那么,孔子之畏呢?是否有与“吾忧”类似的“吾畏”?孔子的时代,“世衰道微,邪说暴行有作,臣弒其君者有之,子弒其父者有之。孔子惧,作《春秋》。”(《孟子·滕文公下》)从思想的形态——即邪说,到现实的行为——即暴行,这都是人心离乱崩坏的时代,孔子的畏惧正是出于此:善的存在、政治秩序中是非的存在,都到了几乎沦灭的时候。正是心存这样的畏,孔子才会时时警惕,“君子以恐惧修省”(《周易·震卦》),才会“战战兢兢,如临深渊,如履薄冰”。因有这种恐惧,修省之人反而不再畏惧,因对更高的善、存在与秩序的畏惧,反而获得了在面对“邪说暴行”时的根基与勇气,此即孔子常说的“勇者不惧”:因惧而不惧,而成勇者。
《论语》中,孔子两次提到“知者不惑,仁者不忧,勇者不惧”(《子罕》《宪问》)。但是,“勇”作为一种德性,需要礼义和学的节制(“君子有勇而无义为乱”“好勇不好学,其蔽也乱”),否则容易血气勃发而是非不分,容易与“乱”这种政治危险相关,因此“勇者,不必有仁”。但是,孔子作了一个对比:“仁者必有勇”(《论语·宪问》)。我们要留意这里的“必”字所透出的决然意味。孔子的仁不是本体论,不是心性论,而是“必然”见诸于行,而一旦见诸于行为,必然具备令人忧惧的思想与现实,若无勇敢之德,恐怕难免陷入忧郁与恐惧。

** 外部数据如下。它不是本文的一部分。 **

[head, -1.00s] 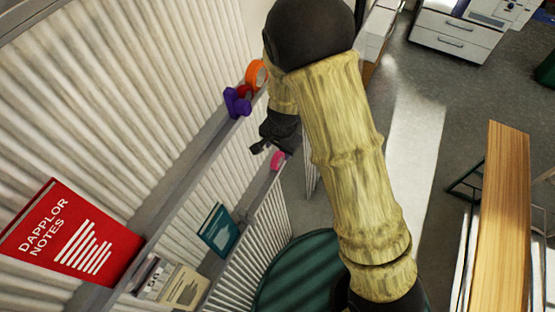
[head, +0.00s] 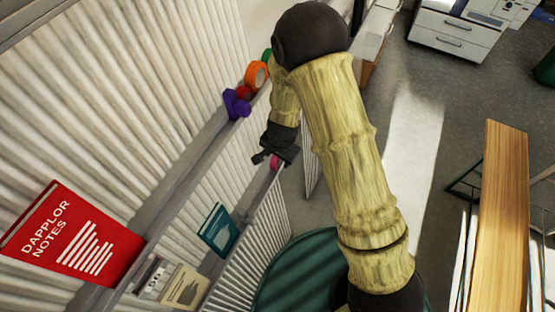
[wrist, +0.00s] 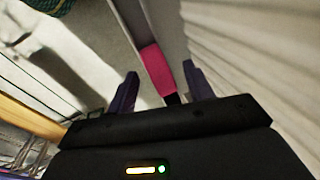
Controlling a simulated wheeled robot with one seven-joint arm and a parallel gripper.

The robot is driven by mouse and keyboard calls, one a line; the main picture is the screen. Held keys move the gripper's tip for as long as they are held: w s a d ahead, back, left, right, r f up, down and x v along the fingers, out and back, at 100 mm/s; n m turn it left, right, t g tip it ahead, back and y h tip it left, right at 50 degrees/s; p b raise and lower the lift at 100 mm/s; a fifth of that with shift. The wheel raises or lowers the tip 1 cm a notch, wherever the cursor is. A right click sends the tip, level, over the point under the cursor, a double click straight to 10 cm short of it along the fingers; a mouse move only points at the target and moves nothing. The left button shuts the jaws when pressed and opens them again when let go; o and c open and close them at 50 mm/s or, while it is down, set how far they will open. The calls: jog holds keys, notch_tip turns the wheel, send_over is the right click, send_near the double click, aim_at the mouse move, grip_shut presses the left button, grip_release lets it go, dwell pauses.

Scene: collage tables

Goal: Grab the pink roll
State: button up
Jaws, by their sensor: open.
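The pink roll (head: 275,162) is on the lower ledge of the ribbed wall in the head view, mostly hidden by my gripper (head: 270,160). In the wrist view, the pink roll (wrist: 156,70) appears between the two dark fingertips of my gripper (wrist: 160,76), nearer the right finger at its lower end. The jaws are open and empty. How far the roll is beyond the fingertips I cannot tell, and I see no contact.
A purple object (head: 236,103), a red object (head: 245,92), an orange roll (head: 256,75) and a green item (head: 267,56) sit on the upper ledge. A red book (head: 75,235) and teal book (head: 219,230) stand nearer. The ribbed wall (wrist: 240,50) is close on the gripper's right.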

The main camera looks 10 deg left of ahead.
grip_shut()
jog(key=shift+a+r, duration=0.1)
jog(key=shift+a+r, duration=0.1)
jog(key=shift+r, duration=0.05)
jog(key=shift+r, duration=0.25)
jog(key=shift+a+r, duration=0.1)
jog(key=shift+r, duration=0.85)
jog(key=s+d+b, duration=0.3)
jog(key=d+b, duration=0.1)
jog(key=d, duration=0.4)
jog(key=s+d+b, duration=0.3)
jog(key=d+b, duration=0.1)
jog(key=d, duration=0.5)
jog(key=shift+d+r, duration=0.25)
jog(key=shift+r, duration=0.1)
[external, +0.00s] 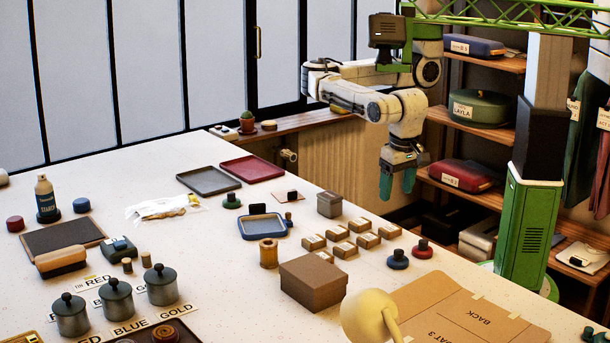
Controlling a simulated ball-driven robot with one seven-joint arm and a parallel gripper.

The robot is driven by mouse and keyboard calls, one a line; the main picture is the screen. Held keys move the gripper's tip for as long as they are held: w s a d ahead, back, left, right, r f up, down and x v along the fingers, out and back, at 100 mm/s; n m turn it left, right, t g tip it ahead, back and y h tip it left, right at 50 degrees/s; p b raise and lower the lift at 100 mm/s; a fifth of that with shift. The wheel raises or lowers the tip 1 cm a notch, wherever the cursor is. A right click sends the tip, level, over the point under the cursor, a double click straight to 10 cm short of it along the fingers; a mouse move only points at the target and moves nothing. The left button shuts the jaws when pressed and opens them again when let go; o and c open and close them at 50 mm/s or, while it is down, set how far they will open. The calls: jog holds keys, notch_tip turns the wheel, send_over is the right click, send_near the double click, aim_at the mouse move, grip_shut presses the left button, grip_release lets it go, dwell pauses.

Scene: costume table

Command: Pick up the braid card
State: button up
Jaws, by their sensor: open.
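My gripper (397,182) has two teal fingers pointing down. They are apart with nothing between them. It hangs in the air at the right, and in the picture it lies beyond the table's far right edge. I cannot clearly pick out the braid card. A small flat pale card (283,197) with a dark piece on it lies near the far edge, left of my gripper. It may be the braid card, but it is too small to tell. Nothing touches my gripper.
A blue-rimmed tray (262,237), a wooden spool (268,257), several small tan boxes (345,249) and a brown box (313,288) stand mid-table. A yellow lamp (367,315) is in front. The left-middle tabletop (215,245) is clear.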

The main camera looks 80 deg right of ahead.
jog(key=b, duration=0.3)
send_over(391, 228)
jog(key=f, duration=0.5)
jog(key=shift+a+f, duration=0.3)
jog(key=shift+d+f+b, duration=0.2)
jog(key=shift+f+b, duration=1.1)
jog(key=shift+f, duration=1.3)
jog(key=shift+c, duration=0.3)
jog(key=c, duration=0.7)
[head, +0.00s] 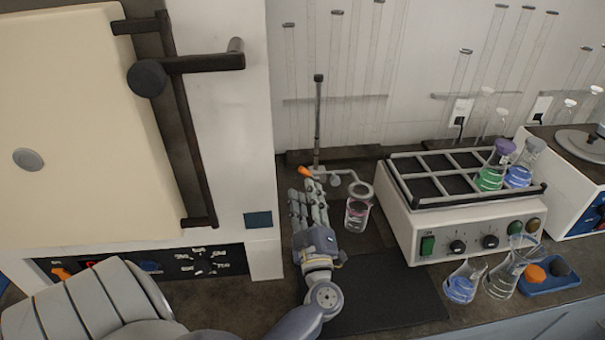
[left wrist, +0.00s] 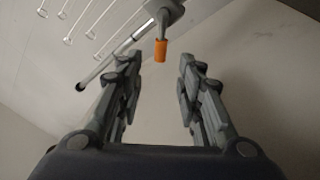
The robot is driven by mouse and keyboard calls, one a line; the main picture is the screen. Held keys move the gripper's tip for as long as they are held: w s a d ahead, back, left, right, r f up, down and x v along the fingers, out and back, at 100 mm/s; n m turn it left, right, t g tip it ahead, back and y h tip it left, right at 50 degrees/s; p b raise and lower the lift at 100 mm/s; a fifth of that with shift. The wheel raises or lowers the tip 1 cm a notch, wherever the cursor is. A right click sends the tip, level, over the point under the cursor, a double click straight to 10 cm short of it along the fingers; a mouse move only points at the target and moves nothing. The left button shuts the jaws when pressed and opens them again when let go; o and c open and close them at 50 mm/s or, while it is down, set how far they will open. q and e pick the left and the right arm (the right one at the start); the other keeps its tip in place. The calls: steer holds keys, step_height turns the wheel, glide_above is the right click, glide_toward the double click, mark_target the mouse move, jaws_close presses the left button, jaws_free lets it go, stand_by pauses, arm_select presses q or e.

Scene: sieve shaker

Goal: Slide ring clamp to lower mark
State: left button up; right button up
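The ring stand's dark rod (head: 318,115) stands upright near the back wall. The ring clamp (head: 342,172) sits low on the rod, with its ring (head: 361,190) above a beaker (head: 357,215) holding reddish contents. The clamp has an orange knob (head: 304,171), which also shows in the left wrist view (left wrist: 160,50). My left gripper (head: 308,188) reaches toward the knob. In the left wrist view its two fingers (left wrist: 158,75) are apart, with the knob in the gap beyond or near the fingertips. I cannot tell whether they touch it. My right gripper is not in view.
A shaker (head: 465,225) with flasks stands to the right. Loose flasks (head: 463,282) stand before it. A large cream oven (head: 75,130) is close on the left. A dark mat (head: 385,295) lies in front, bare. Tall glass tubes (head: 375,70) hang on the wall behind.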

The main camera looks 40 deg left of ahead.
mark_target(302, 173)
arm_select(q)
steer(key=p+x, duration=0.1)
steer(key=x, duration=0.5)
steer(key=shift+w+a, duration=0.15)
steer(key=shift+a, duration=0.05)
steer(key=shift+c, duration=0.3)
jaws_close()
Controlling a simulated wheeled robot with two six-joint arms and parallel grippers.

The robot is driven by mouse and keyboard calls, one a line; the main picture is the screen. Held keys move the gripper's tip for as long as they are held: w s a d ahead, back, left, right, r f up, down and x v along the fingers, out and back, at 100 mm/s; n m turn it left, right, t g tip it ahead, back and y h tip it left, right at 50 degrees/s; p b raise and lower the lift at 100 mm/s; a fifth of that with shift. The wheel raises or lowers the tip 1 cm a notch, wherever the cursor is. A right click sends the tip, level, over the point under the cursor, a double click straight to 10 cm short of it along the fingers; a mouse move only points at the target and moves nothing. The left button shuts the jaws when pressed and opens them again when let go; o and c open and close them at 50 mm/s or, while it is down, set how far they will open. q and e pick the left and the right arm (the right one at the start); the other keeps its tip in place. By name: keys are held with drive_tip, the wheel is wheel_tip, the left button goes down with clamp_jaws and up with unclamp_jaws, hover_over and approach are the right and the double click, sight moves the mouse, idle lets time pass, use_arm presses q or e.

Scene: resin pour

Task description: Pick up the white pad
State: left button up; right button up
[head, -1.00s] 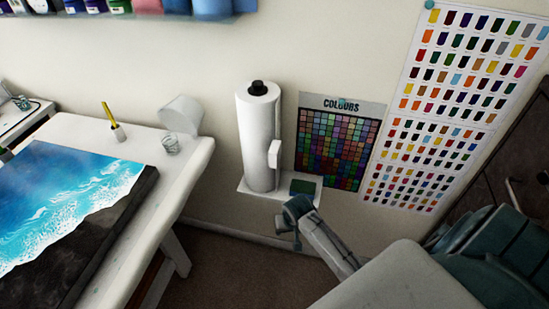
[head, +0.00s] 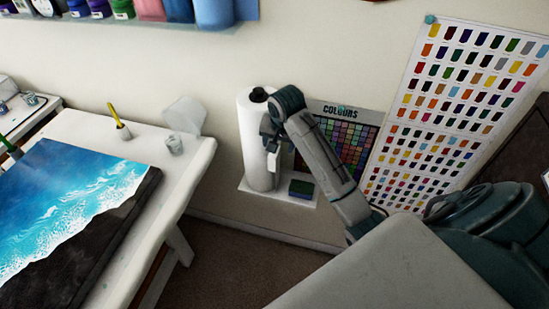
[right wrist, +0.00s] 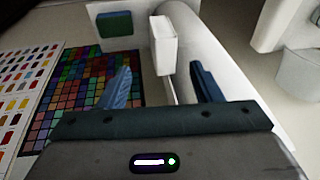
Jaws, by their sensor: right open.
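The white pad (head: 272,165) is a small upright block at the front of a white paper roll (head: 252,140). In the right wrist view the pad (right wrist: 162,45) stands beside the roll (right wrist: 195,40), just beyond the fingertips; I cannot tell whether they touch. My right gripper (head: 270,138) is in front of the roll, above the pad, and partly covers both. Its two blue fingers (right wrist: 162,80) are apart with nothing gripped between them. My left gripper is not in view.
The roll stands on a small white wall shelf (head: 268,197) with a green block (head: 301,188) beside the pad. A colour chart (head: 360,140) hangs behind my right arm. A white table (head: 190,165) with a blue sea painting (head: 75,195) is at left.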

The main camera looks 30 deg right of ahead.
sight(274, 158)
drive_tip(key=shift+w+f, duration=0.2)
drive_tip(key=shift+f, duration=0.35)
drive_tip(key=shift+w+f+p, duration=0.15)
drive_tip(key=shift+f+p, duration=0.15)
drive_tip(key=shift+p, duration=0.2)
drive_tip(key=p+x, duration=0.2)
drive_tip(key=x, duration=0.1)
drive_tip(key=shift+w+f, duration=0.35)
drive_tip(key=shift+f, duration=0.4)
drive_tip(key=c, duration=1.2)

《为政》篇的结尾,孔子说:“见义不为,无勇也。”孔安国解释说:“义,所宜为,而不能为,是无勇。”“见义”,意味这个“见”者已经知道什么正确,什么不正确,但他倘若没有行为的勇气,就为无勇,自然也就是不仁之人,所知其实等于无知;在这个意义上,孔子取消了所谓道德形而上学的可能。唐文治先生善于总裁《论语》各篇大义,关于《为政》如此结尾,他解释说:
春秋之世,杨氏、墨氏之学说,已潜滋而暗长,夫子烛于几先,特辟异端之害,以清政治之原,《为政》所以以此终也。
孔子说,“攻乎异端,斯害也已。”唐文治先生所察,在于“为政”之正,因此所谓对异端的批评,就不是出于学派的争执,而是基于仁与义的持守。换言之,孔子之所辟的“不义”析辞,是是非不明、善恶不分的“邪说暴行”。随后的《八佾》篇开篇,孔子即批评季氏与三家的僭越之举,“是可忍也,孰不可忍也?”这便是仁者之勇。
更进一步说,言“见义不为,无勇也”本身也是一种勇。如果阅读了古典,对“义”与“仁”已经有所“见”,那么,我们在面对低沉泛滥的忧郁情绪,在面对不以是非善恶而仅以自然权利为奠基的现代哲学与政治时,倘若唯唯诺诺,不知言美、善与正义,又何勇之有呢?